People mindwander a good portion of their awake time. We spend time thinking about the past and the future.

When our mind is wandering, there can be different thought patterns (or thinking styles). A few common thought patterns are associative thinking, obsessive thinking, ruminative thinking and intrusive thoughts.

In associative thinking, our minds wanders by making associations. For example, a thought about ice can take you to snow, which can take it to your last winter vacation which you spent with your family, and from family, your mind can take it to you child’s school event etc. Our mind is a web of associated memories and the mind wanders from one memory to another memory.

The other thought pattern is ruminative thinking where we come across the same thought again and again. Ruminative thinking can lead to depression and anxiety.

A broad and wide associative thinking can improve mood and boost creativity because creativity is connecting dots and making novel associations.

There are two easy ways to improve broad and wide associative thinking: 1. manic reading 2. reading a sequence of unrelated words (ex: car, spinning mill, ball, wheel, chair, school). A good mood is associated with increased creativity since our mind can make more novel associations in good mood.

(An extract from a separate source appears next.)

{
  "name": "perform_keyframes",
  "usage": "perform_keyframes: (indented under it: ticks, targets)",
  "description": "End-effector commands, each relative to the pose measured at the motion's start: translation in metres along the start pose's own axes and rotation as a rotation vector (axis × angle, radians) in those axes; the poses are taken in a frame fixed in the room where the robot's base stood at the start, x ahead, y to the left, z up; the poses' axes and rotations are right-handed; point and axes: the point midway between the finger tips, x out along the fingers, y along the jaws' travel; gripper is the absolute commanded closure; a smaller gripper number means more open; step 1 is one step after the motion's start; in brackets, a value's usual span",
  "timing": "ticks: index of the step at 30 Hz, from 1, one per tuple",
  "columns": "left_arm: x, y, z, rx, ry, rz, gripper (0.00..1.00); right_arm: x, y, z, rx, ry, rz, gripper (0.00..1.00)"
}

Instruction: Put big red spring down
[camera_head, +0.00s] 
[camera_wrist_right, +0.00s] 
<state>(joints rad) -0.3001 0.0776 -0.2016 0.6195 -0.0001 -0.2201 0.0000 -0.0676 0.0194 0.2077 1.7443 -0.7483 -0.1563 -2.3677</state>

One of the activities in mindwandering is simulation — simulating scenarios, experiences etc. Things we are not familiar with and have not anticipated (novel experiences) might pose a threat to us. Hence, evolution made us attracted to novelty.

The more experience we have, the more we experience our life through the lens of memory i.e for each new experience, we try to assign it to a template. Experiencing through the lens of memory is called as top-down approach while experiencing through senses, without any influences of memory is called as bottom-up approach.

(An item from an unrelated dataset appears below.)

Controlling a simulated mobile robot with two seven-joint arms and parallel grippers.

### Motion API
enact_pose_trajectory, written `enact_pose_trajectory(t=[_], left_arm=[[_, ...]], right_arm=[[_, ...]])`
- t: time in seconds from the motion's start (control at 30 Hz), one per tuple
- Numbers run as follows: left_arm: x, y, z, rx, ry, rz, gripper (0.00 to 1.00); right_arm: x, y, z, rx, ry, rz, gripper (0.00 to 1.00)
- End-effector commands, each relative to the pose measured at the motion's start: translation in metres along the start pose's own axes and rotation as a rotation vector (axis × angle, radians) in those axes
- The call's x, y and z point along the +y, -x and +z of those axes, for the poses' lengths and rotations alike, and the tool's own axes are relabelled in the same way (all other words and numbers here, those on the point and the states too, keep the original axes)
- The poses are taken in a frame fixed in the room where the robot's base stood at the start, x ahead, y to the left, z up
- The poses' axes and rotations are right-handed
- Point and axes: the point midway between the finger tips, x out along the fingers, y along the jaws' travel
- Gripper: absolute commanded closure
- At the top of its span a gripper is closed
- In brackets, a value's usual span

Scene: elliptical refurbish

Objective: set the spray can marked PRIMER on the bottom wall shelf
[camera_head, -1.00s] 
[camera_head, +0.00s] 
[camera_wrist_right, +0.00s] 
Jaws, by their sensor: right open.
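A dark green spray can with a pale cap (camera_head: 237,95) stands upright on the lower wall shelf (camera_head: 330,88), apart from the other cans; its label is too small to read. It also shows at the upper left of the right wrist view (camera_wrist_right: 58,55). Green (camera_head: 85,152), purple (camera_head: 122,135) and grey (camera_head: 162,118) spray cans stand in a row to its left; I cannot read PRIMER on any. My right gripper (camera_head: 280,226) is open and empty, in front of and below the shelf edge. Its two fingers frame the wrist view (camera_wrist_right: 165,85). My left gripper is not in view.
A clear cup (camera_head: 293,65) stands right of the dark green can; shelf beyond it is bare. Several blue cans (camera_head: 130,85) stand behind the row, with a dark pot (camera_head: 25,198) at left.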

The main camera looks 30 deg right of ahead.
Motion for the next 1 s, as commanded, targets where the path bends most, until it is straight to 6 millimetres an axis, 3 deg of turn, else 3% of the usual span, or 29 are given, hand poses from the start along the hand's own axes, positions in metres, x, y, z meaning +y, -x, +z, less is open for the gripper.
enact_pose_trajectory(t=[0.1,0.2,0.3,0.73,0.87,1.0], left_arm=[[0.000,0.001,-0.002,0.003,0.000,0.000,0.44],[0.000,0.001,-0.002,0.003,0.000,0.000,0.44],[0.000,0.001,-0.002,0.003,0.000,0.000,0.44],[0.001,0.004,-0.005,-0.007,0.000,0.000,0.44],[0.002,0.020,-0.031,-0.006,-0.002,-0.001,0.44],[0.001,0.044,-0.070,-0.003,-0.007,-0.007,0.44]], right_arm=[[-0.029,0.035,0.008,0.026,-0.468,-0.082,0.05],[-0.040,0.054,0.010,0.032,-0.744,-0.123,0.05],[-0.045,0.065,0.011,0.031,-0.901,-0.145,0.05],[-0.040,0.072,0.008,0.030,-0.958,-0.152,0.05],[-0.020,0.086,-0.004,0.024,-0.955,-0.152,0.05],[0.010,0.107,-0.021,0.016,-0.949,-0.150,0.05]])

When we are experiencing through the lens of memory more and more, novelty reduces. Prejudices and biases gets re-enforced on the new scenarios too. For example, your new office is awesome on the first day because we are not experiencing it through the lens of memory but as days go on, memory is accumulated, we start experiencing the office with the familiar lens of memory.

Vivid simulations can help us getting into action when we are reluctant to do something.

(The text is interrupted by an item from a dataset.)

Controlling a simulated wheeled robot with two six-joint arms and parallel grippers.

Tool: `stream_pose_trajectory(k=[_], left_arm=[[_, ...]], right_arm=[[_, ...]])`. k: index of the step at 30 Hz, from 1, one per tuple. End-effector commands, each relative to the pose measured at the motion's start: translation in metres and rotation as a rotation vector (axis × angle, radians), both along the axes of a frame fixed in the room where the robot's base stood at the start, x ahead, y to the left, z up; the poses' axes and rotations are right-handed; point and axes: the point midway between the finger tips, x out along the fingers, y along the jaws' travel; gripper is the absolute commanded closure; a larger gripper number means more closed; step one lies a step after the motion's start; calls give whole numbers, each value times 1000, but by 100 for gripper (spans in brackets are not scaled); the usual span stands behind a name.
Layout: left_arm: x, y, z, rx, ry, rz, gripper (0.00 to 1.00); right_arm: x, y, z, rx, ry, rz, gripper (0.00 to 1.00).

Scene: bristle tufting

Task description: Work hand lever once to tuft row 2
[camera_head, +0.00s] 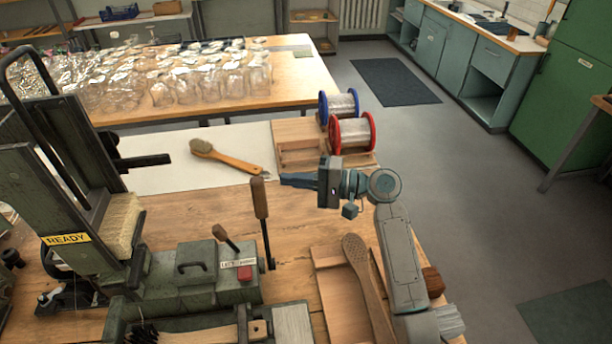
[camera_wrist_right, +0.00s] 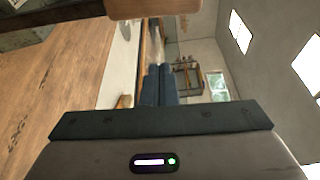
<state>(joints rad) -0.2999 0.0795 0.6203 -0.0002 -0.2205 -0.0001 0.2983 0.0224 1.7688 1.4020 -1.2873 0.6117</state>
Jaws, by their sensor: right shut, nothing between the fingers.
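The tufting machine (camera_head: 190,277) stands at the left on the wooden bench, with a yellow READY label (camera_head: 66,239). Its hand lever (camera_head: 260,197) has a wooden grip on a dark rod and stands nearly upright. My right gripper (camera_head: 285,180) is shut and empty, just right of the top of the grip; contact cannot be told. In the right wrist view my right gripper's dark fingers (camera_wrist_right: 160,85) are together, and a wooden grip (camera_wrist_right: 155,8) shows at the top edge. A wooden brush block (camera_head: 205,335) lies low in the machine, partly cut off. My left gripper is not in view.
A short latch lever (camera_head: 225,238) and a red button (camera_head: 245,273) sit beside the hand lever. A wooden brush (camera_head: 225,157) lies on the white mat (camera_head: 150,180). Blue (camera_head: 338,105) and red (camera_head: 352,132) wire spools stand behind my right gripper.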

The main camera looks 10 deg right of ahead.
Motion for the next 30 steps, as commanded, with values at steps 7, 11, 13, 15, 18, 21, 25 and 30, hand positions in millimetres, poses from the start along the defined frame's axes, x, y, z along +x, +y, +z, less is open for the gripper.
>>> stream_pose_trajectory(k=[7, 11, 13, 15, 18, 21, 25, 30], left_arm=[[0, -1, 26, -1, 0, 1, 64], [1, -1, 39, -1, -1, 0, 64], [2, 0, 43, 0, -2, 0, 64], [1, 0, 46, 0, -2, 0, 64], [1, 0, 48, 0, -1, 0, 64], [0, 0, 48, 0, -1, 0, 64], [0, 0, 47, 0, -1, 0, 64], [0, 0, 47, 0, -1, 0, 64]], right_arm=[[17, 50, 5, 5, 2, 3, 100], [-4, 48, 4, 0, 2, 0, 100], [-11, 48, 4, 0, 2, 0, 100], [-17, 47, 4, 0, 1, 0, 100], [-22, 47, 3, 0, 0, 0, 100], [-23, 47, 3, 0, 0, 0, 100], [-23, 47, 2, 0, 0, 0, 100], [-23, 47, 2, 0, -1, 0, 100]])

Our thoughts are created in the subconscious mind. Sometimes we are able to give the thoughts a verbal form, othertimes not. The cases when we are not able to express the thought but have a strong sense of felling of right, like the gut feeling happens when the subconscious is not able to communicate to the conscious mind.

An issue with mindwandering is that it takes away from present. By not being in the present, we lost the novelty which the present offers.

Immersion is giving a full mind to get a full experience. It is not being a dancer but being the dance. With mindwandering, immersion becomes difficult since we view every experience in the top-down fashion. But we should also not shut down mindwandering since evolution has provided us the ability to mindwander for survival. We only need to become more aware of when our minds wander and how it wanders.

Meditation will help in reducing the top-down influence of memory in experience in three ways

  1. Meditation amplifies signal-to-noise ratio (reducing the influence of memory on novel experiences which is reducing noise and making us be more aware of the present which is increasing the signal)
  2. We stop expecting by staying still and focusing on breathe.
  3. When we are meditating, several thoughts comes to our mind. In meditation, we turn these thoughts into a mere visitors rather than permanent residents of our mind and emotional space. Thereby, we reduce clinging to our desires and fears.

Some thoughts can cause bothering, rumination and lead to depression and anxiety. Suppressing such thoughts might do the opposite sometimes. The author suggests to experience the intrusive thought, by letting it flow and label it into a category. By labeling, we are forcing ourselves to bring the thought into the foreplay rather than suppressing it.

Inhibiting thoughts, keeping secrets requires mental effort. Reducing inhibition frees up resources, making us more creative and realeasing endorphins.